8. If you have kids plan play dates, join the local PTA or volunteer to coach a youth team. Consider attending a local church and volunteer for a committee.
9. If you feel comfortable, ask neighbors for family members’ phone numbers you can contact in case of an emergency. Let them know of any special talents/skills you have that might come in handy.
10. Have you ever thought about a block party? Suggest a park or area close by so people can exchange ideas about what you have available to help each other survive a disaster. Some people have no idea they should store water, food, etc.
11. Get a dog….it is wonderful to take a dog walking and meet neighbors.
12. If you make bread take a loaf to a neighbor. Exchange phone numbers so you have someone you can contact if help is needed in a real emergency or disaster.
13. Have a barbecue in the front yard and send notes around to neighbors to bring a dish and their own meat of choice. Chairs are welcome too!
14. Spend more time in the front yard, porch or balcony. Say hi to those who pass by on foot, riding their bike, etc.
15. Make a jar of jam and deliver to neighbors with your name and contact information on an attached tag. Indicate you are available in case they need help.
15 Reasons To Know Your Neighbors:
1. If you feel comfortable to give them a key is a great convenience for several reasons, like if you get locked out.
2. They can watch your home for unusual activities.
3. Gather your newspapers if you are out of town.
4. Collect your mail if you are out of town.
5. Take out your garbage cans and put them back if you are out of town or ill.
6. See if you can make a new walking or sports friend.
7. Someone to take fishing.
8. Someone to help put together an emergency neighborhood group.
9. Someone to call if you have fallen or hurt yourself.
10. Someone to travel with.
11. Someone to go camping with.
12. Someone to walk your dogs together.
13. Ask someone to join a civic club with you.
14. Plant a garden together, share the harvest.
15. Go for a bike ride or hiking together.
Knowing your neighbors is a great way to provide that extra level of security to your community. We rely on police to cruise the area looking for trouble spots. A well-informed neighborhood is one that provides that “crime watch” feel and actuality. Be aware of who is driving down the street.
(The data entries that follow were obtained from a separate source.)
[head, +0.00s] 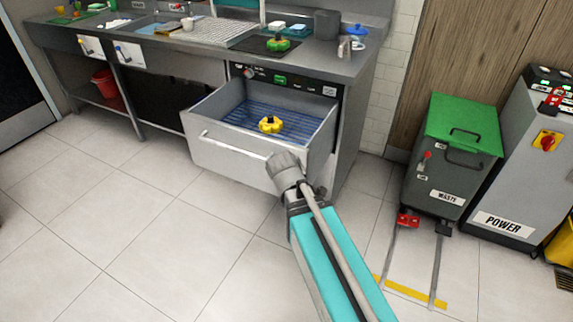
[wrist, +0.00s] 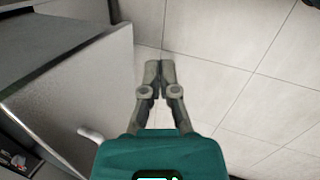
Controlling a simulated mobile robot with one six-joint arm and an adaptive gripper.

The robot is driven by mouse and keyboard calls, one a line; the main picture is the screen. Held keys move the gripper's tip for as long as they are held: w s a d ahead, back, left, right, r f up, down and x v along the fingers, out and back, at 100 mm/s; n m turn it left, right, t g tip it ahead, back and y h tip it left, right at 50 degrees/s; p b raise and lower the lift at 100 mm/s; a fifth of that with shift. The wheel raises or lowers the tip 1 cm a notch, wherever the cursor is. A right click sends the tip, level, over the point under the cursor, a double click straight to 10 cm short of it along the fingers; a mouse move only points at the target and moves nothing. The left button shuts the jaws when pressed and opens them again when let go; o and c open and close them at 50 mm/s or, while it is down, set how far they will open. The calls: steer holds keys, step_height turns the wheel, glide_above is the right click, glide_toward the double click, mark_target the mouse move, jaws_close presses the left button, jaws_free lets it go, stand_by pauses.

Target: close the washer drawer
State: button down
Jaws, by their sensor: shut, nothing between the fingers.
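The washer drawer (head: 231,157) is pulled out from under the counter in the head view. It has a grey front with a long bar handle (head: 232,147), and a blue rack (head: 250,118) inside holds a yellow part with a dark knob (head: 270,124). In the wrist view the drawer front (wrist: 75,90) fills the left side, with a handle end (wrist: 90,132) at lower left. My gripper (wrist: 159,64) is shut and empty, over floor tiles just right of the drawer front. In the head view my arm hides the fingers near the drawer's front right corner.
The counter (head: 330,62) above holds a green part (head: 278,43), a drying rack (head: 215,33) and a blue-lidded pot (head: 354,38). A waste bin (head: 450,150) and a power cabinet (head: 510,170) stand at right. Floor before the drawer is clear.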

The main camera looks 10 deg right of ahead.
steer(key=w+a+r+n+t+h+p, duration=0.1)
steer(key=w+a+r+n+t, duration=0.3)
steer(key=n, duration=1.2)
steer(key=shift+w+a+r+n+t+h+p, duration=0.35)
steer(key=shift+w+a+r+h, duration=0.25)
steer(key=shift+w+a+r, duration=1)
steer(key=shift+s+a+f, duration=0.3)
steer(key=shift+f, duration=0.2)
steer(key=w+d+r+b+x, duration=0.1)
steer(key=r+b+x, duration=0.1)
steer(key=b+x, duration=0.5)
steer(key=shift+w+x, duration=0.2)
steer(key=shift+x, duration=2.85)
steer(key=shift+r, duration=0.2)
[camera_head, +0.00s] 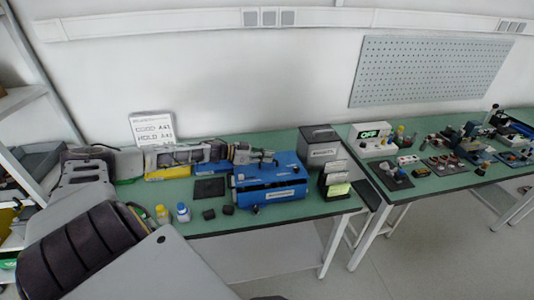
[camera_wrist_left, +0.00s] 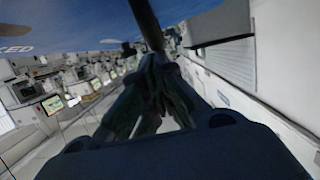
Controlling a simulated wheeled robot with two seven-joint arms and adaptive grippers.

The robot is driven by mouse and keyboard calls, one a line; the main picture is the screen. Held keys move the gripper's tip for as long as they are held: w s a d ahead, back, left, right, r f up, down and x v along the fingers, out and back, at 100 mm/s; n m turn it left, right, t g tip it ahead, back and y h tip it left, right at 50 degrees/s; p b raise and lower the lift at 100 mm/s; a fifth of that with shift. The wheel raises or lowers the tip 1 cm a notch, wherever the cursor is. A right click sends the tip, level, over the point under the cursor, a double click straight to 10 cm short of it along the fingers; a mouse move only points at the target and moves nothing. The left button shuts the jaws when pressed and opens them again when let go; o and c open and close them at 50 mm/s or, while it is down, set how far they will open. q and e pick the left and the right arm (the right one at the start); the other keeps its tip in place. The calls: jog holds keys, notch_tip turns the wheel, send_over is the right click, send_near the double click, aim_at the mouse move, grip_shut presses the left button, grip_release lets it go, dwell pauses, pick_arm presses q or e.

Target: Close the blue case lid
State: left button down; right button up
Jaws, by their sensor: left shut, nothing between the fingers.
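The blue case (camera_head: 270,192) stands near the front edge of the green bench, with a pale label on its front. Its blue upper part (camera_head: 292,160) shows behind and right of my gripper; I cannot tell whether the lid lies fully down. My left gripper (camera_head: 268,156) reaches in from the left at the top of the case; contact is unclear. Its fingers also show in the left wrist view (camera_wrist_left: 155,85), together and empty. A blue surface with pale letters (camera_wrist_left: 60,20) fills the top of that view; it may be the case. My right gripper is not in view.
A dark pad (camera_head: 209,188) lies left of the case, with yellow (camera_head: 162,214) and blue-capped (camera_head: 183,212) bottles in front. A grey box (camera_head: 318,146) stands behind right, and a card holder (camera_head: 336,182) right. A sign (camera_head: 153,129) stands at the back left.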

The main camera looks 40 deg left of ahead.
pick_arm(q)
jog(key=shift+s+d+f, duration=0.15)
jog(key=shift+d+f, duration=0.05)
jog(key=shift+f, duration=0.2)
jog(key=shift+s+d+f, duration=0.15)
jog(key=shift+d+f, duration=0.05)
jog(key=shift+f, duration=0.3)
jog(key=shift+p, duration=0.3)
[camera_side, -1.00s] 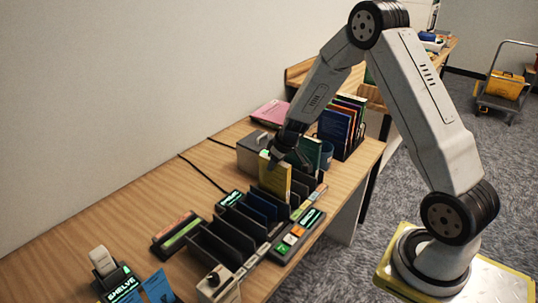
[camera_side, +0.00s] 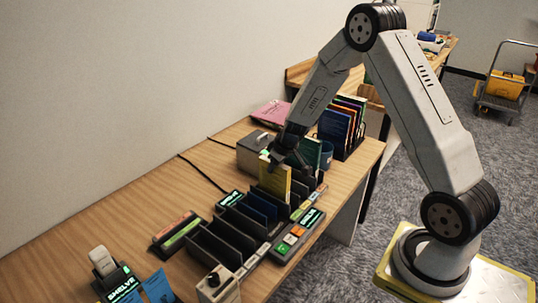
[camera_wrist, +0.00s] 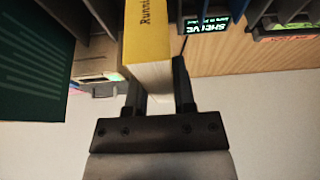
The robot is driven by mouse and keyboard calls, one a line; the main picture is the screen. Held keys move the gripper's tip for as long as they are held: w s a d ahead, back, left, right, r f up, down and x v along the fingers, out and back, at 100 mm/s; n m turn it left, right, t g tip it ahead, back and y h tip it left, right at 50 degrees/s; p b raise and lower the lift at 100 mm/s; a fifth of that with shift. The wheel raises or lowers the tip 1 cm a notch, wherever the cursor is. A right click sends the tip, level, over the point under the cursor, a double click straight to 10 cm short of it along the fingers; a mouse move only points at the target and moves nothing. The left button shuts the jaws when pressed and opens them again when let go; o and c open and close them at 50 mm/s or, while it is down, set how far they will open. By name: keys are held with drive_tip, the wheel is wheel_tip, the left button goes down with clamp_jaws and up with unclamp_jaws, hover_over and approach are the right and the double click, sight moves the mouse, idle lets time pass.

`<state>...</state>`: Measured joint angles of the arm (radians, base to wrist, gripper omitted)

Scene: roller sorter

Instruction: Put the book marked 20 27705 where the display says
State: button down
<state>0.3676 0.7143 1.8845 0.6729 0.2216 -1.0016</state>
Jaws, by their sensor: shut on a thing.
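My gripper (camera_side: 280,160) is shut on a yellow book (camera_side: 276,181) and holds it upright at the far part of the dark slotted sorter (camera_side: 232,232). In the wrist view the fingers (camera_wrist: 158,94) sit on both sides of the yellow book (camera_wrist: 148,45); its spine shows "Runni", and no number is readable. The book's lower end is hidden among the dividers, so I cannot tell whether it rests on the bottom. A small display (camera_side: 231,198) behind the sorter is lit; in the wrist view the display (camera_wrist: 207,23) reads "SHELVE" upside down.
Dark blue books (camera_side: 262,207) stand in nearby slots. A green book (camera_side: 310,152) is just beyond the gripper. A button panel (camera_side: 296,236) lies in front, a grey box (camera_side: 253,150) behind. A rack of coloured books (camera_side: 340,127) stands farther back.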

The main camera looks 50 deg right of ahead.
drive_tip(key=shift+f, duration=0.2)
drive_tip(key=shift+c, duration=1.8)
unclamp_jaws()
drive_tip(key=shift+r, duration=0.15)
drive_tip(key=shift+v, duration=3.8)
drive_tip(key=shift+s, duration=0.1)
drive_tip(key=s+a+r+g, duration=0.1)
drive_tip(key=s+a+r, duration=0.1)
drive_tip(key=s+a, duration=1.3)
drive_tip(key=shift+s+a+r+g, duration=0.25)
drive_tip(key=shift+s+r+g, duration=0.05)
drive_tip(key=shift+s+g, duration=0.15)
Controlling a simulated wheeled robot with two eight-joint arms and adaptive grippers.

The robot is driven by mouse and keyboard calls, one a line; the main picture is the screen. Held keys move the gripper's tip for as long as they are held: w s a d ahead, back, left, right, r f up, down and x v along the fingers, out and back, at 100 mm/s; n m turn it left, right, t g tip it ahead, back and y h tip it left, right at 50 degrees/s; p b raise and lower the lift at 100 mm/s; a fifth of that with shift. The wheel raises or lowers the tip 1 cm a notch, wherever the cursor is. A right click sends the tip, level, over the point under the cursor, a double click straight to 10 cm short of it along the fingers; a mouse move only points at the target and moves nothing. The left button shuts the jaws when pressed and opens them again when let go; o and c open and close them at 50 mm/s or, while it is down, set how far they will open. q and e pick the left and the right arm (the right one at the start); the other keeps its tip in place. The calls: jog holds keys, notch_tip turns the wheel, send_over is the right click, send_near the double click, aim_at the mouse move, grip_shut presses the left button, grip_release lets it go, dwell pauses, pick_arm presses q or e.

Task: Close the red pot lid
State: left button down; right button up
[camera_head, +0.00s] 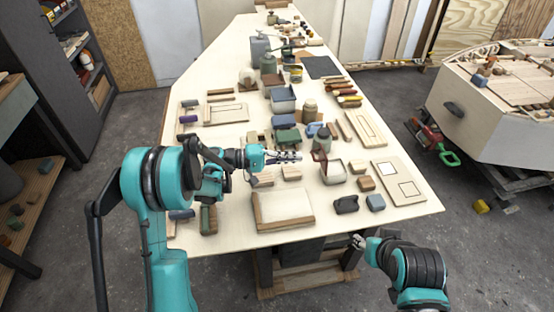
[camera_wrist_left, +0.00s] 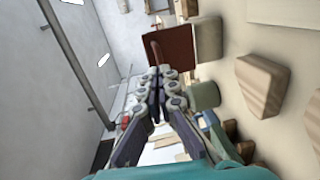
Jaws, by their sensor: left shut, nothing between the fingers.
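A square pot (camera_head: 333,174) with a reddish rim stands open on the right front part of the table. Its red-brown lid (camera_head: 319,156) stands raised at the pot's back left edge. In the left wrist view the lid (camera_wrist_left: 173,47) is a dark red panel beside the pale pot (camera_wrist_left: 208,40). My left gripper (camera_head: 298,156) is shut and empty, pointing right, just left of the lid. In the wrist view its fingertips (camera_wrist_left: 160,76) are close to the lid's lower edge; I cannot tell whether they touch. My right gripper (camera_head: 358,241) is low, beyond the table's front edge, too small to read.
A large pale board (camera_head: 283,209) lies at the table's front. Small wooden blocks (camera_head: 291,173) sit beneath my left gripper. A brown jar (camera_head: 310,112) and a green box (camera_head: 287,138) stand behind. A dark block (camera_head: 346,204) and a blue-grey block (camera_head: 375,203) lie before the pot.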

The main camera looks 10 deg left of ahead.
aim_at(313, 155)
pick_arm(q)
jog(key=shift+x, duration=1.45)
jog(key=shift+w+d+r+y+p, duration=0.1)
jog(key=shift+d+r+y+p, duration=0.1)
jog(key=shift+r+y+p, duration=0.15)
Alert neighbors if you think the door to door solicitor/salesperson may be casing the homes looking for that weak link.
If you notice papers piling up out front, grass growing longer than usual, weeds in the planter areas, etc., these may be signs of challenges in that home. Be vigilant and concerned. How better to show we live the mantra to “love thy neighbor”?
5 thoughts on “15 Ways To Get To Know Your Neighbors”
Awesome article and ideas! I was praying and thinking about this just last night! I think I’m going to have the kiddos help me bake cookies this week and drop them off (with notes) at neighbors’ houses. Thank you for another great post!
Hi Carrie, you are so cute! It’s so fun to bake cookies with our kids and grandkids. Now, I need to think of what kind I should bake!! I love your comment! I can almost smell the cookies from my house! Hugs! Linda
I don’t expect delivery from Utah to Ohio; but, my vote for cookies would be for toll house or Snickerdoodles, with Snickerdoodles being my absolute favorite. A handful hot from the oven with a big glass of milk makes even the coldest winter day, more cheerful.
Hi Ohio Prepper, LOL! Great comment!! I made a chocolate cake instead!! Happy Friday! Linda
This is a nice well thought out list; but, 6 doors down? That would be most of a mile here.
We are lucky to have a rural neighborhood where all of the neighbors either farm or keep animals. We provide power and water to a barn on the adjacent property from a tradition and land split going back nearly 4 decades, and the farmer who owns that barn keeps our driveway plowed in the winter, and occasionally helps when we need big things moved or holes dug.
Directly adjacent are a married couple who run an animal sanctuary as a hobby; but, are actually both paramedics with one a fire chief and the other a nurse practitioner. We help each other with our animals and they both know that in a power outage, we have the whole house auto start generator and plenty of fuel and they are welcome here, to camp in our spare room or just to charge batteries, take a shower, or fill buckets to water their animals, since we both have wells and even a little help can be useful if the grid is down.
Rural living can be inconvenient and take some planning to make your trips to town count; but, I prefer it to living in any city, where I lived for almost half of my life.
It seems to me that rural living almost eliminates the need for your topic, since neighbors here seem to just get along and we always welcome any new folks to the neighborhood.
What a topic like this does for me, is make me glad that I live where I do, and have the neighbors I have.